Near New York.
Whenever anyone tells you he's from "near New York," then you know that he isn't from Connecticut. You know this because people from Connecticut say they're from Connecticut. No, if someone is from "near New York," what this really means is that he, like me, is from New Jersey. I know this because I have been telling people that I'm from near New York for ages now.
It's a weird thing about moving across the country. Where I live now isn't near New York at all. And every time I go east, which I just did to visit family for Christmas, I return to my adopted Seattle home even more vitally certain that I'll never move east again. After living in Philadelphia for almost ten years I really grew to like the place. Flame me if you will, but I wouldn't move back for anything. (Maybe it's something to do with living in a place where the streets don't smell like urine and people are actually pretty nice to each other, but I digress.)
And yet there's something about New Jersey.
It isn't because my family is there. My family doesn't even live in my hometown anymore, except for my grandmother. My husband's family is from the part of New Jersey that people evoke when they describe themselves as being from "near Philadelphia," miles and miles from where I grew up. (When people are from Delaware, they say they're from Delaware, I guess.) I fly back to New Jersey maybe once a year and each visit it takes me less and less time from the moment of stepping off the plane to the point where I'm agitated and annoyed for no very good reason that I can think of.
Maybe it's the Italian food that keeps me feeling nostalgic.
This year I saw more of my hometown than I had in a couple of years, because my grandmother wasn't home the first time we went by her house. My sister and I filled the time by showing my husband the state park that I grew up running and sledding in, and the baseball fields where we played softball games, and the road around the lake where we went swimming. It's all pretty much the same, still no traffic lights for Ringwood, all lakes and trees and convents and botanical gardens. Not so much the New Jersey of Newark Airport or the shore or the Sopranos (not even withstanding the episode where Ringwood got a shout-out).
It gives me this feeling like I can't get enough oxygen. Because on the one hand, it is sort of the travel version of mashed potatoes and down pillows, all kinds of comforting and familiar.
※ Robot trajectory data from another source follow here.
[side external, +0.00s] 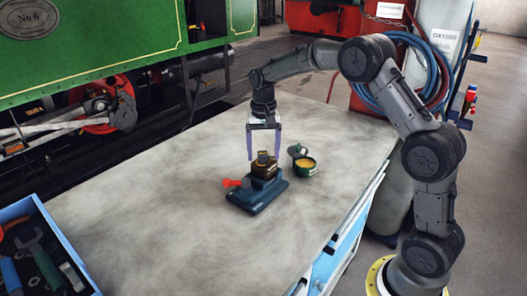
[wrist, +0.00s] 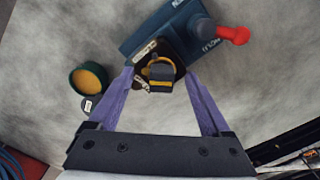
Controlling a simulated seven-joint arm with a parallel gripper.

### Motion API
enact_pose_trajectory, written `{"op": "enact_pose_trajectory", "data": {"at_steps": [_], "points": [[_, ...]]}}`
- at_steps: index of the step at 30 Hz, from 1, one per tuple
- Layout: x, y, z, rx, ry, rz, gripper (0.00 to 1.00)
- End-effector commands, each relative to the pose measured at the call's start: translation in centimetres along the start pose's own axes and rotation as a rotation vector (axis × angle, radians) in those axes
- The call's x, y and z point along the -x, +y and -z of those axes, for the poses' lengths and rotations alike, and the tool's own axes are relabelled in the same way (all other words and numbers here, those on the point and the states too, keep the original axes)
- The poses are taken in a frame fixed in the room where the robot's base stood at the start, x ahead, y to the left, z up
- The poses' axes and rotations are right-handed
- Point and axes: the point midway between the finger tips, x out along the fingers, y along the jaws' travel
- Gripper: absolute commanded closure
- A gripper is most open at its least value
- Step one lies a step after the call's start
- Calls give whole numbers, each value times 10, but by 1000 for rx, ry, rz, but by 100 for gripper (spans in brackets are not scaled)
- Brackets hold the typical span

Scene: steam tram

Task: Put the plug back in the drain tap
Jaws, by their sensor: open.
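My gripper (side external: 264,157) has two purple fingers, spread open and pointing down. A dark plug-like piece (side external: 263,157) stands between and slightly below the fingertips. In the wrist view the same piece (wrist: 161,73) shows a yellow band, and my open fingertips (wrist: 159,73) lie on either side of it with gaps. It stands on a dark brown block with a brass-coloured ring. The block sits on a dark blue base (side external: 254,197) with a red handle (side external: 231,183) at its left, which I take for the drain tap. I cannot tell how deep the piece sits in the ring.
A small green tin (side external: 309,168) with yellow contents stands right of the base, a dark lid-like part behind it. A blue tray of tools (side external: 40,250) is at the near left of the grey worktop (side external: 140,220). A green locomotive (side external: 90,40) stands behind. The worktop's middle is mostly clear.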

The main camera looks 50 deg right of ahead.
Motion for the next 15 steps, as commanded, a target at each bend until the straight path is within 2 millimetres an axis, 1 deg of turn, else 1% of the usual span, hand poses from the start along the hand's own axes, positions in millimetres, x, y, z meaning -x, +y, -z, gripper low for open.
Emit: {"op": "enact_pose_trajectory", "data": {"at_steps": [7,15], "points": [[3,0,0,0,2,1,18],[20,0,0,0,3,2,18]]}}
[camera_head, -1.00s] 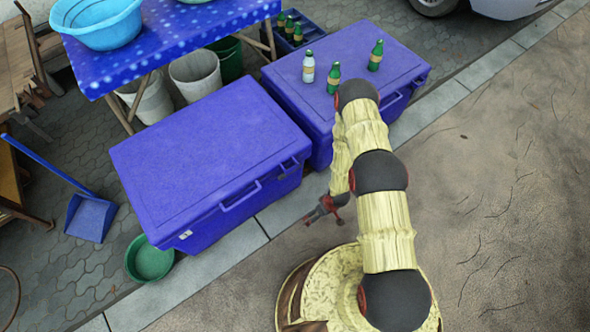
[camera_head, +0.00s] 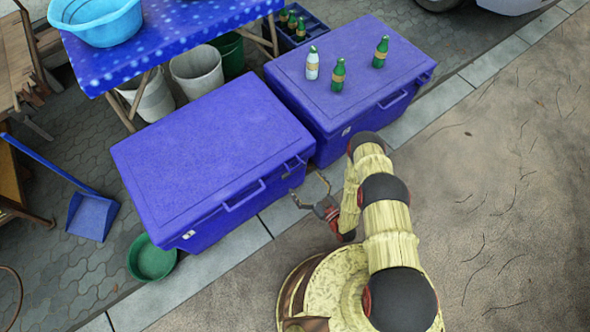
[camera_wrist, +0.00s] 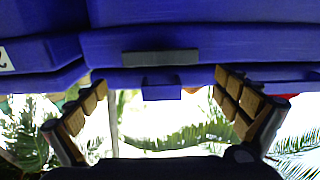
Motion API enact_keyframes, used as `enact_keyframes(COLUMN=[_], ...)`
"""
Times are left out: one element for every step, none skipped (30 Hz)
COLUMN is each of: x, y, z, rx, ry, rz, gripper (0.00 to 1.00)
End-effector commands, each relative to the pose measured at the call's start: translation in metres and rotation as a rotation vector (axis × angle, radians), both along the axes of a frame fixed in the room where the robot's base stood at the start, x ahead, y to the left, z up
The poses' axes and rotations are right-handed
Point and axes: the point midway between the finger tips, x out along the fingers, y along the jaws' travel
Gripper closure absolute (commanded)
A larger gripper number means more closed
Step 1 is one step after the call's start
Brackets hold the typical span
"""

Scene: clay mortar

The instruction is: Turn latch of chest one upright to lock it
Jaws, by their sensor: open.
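Two blue chests stand side by side in the head view: a left chest (camera_head: 210,150) with a bare lid and a right chest (camera_head: 315,98). Both lids are down; which is chest one I cannot tell. My gripper (camera_head: 308,187) is open and empty, near the left chest's front right corner. In the wrist view, a blue chest (camera_wrist: 225,45) fills the top. A dark grey bar (camera_wrist: 160,57), apparently the latch, lies horizontally across it. My open fingers (camera_wrist: 160,92) spread left and right below the bar, apparently without touching it. A small blue block (camera_wrist: 162,84) sits between them.
Several bottles (camera_head: 338,75) stand on the right chest. A table with a blue cloth (camera_head: 175,45) and buckets (camera_head: 197,75) are behind. A green basin (camera_head: 151,258) and blue dustpan (camera_head: 91,216) lie at left. Pavement in front at right is clear.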

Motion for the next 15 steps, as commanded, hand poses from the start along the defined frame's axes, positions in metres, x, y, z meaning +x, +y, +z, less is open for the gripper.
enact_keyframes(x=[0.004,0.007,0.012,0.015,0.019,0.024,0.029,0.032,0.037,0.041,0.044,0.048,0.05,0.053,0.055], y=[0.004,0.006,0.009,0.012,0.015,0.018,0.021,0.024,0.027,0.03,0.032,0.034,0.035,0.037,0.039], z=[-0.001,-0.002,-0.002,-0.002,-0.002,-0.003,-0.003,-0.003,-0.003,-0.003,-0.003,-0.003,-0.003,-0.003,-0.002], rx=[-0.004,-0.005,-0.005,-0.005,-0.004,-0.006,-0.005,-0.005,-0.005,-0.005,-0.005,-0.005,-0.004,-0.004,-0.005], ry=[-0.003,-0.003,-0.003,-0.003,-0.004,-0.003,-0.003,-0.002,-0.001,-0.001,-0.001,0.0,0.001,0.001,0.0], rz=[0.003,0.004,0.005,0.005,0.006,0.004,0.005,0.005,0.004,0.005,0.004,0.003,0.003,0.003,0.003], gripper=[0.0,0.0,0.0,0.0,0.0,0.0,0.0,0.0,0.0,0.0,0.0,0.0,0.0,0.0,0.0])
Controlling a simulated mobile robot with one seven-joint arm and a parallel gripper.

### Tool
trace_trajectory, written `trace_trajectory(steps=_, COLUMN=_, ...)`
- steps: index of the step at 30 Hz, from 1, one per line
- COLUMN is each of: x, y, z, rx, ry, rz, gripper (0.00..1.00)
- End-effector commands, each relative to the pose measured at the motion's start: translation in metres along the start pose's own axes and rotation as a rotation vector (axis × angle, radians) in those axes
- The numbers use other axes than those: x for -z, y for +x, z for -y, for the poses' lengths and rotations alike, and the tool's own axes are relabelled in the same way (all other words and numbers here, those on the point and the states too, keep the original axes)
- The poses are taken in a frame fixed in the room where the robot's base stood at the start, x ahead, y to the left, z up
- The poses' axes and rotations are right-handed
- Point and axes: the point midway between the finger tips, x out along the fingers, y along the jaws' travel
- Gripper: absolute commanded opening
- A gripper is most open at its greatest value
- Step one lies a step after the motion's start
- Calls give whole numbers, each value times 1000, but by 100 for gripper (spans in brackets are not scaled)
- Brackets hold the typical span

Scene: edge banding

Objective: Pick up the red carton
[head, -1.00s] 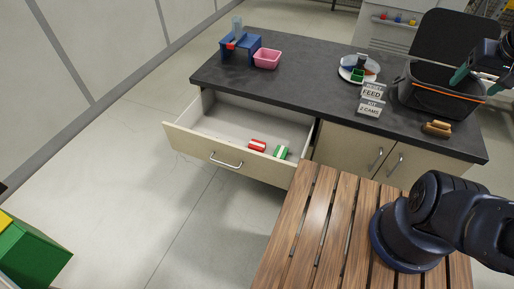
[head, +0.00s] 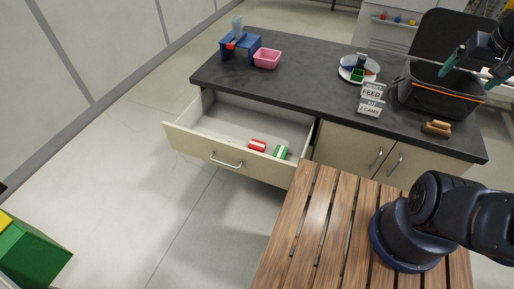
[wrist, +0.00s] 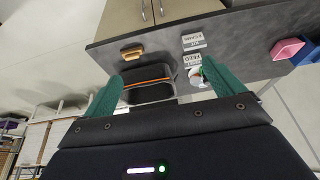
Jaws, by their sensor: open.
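The red carton (head: 257,145), red with a white band, lies in the open drawer (head: 190,143) towards its right end. A green-and-white carton (head: 281,152) lies just right of it. My gripper (head: 470,73) is at the upper right of the head view, over the black bin on the counter, far from the red carton. Its teal fingers are spread with nothing between them, and they also show in the wrist view (wrist: 160,72). The red carton is not visible in the wrist view.
The dark counter (head: 300,82) above the drawer holds a blue stand (head: 240,46), a pink tray (head: 267,59), a plate (head: 347,73), sign cards (head: 371,91), the black bin (head: 425,104) and a brown brush (head: 437,128). A slatted wooden table (head: 310,230) stands in front. Floor left of the drawer is clear.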

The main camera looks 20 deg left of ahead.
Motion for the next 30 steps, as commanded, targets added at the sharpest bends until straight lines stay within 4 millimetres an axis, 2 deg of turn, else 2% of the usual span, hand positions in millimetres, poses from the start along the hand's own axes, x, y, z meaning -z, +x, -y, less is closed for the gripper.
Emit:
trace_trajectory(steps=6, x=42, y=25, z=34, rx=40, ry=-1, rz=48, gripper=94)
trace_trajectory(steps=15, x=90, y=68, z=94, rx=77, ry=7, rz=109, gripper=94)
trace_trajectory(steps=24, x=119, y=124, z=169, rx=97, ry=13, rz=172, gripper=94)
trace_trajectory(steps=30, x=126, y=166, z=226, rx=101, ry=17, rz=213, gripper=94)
There is the high diving board that I finally figured out how to do a flip from the summer I was nine, and the part of the lake club we called the island where all the kids who were cooler than I was hung out. We're passing the Dairy Queen where we went after hundreds of basketball and softball games, every kid and their parents, the whole town pretty much converging on that one place. Neighbohoody, friendly, and also no place else to go. There is the rock where everyone graffitis over everyone else's graffiti, now reading WELCOME BACK FROM IRAG, COLIN! It's the rock where my parents painted HAPPY BIRTHDAY KIERAN when I turned 18, which memory (of my parents being married and doing something like a normal shared domestic activity) is itself comforting and constricting at the same time.
Because with familiarity comes familiarity not just with comfort but with a fuller range of emotions. Wanting to leave. Going to school in other towns and being caught sort of in between friend groups. Listening to my parents argue. Wanting to leave and not being able to. It's still a nice small town, and it's suffocating, taking all the air out of anyone or anything a little different. Where getting a Chili's on the highway five miles away counts as innovation.
Whenever I come back west after a trip east, the air hunger, the feeling of not being able to take a breath deep enough, goes away. Maybe it's the better Seattle air.
1 Comments:
I will admit I've been caught saying I'm from New York before but mainly because no one outside the tri-state has a clue what New Jersey is or how in 20 minutes of driving you could pass through a buffet of towns from the likes of Newark to the hoity toity Short Hills.
I think there is still something to be said for the genuine character of someone who does ask how's your day when he doesn't really care how your day is. That is honesty.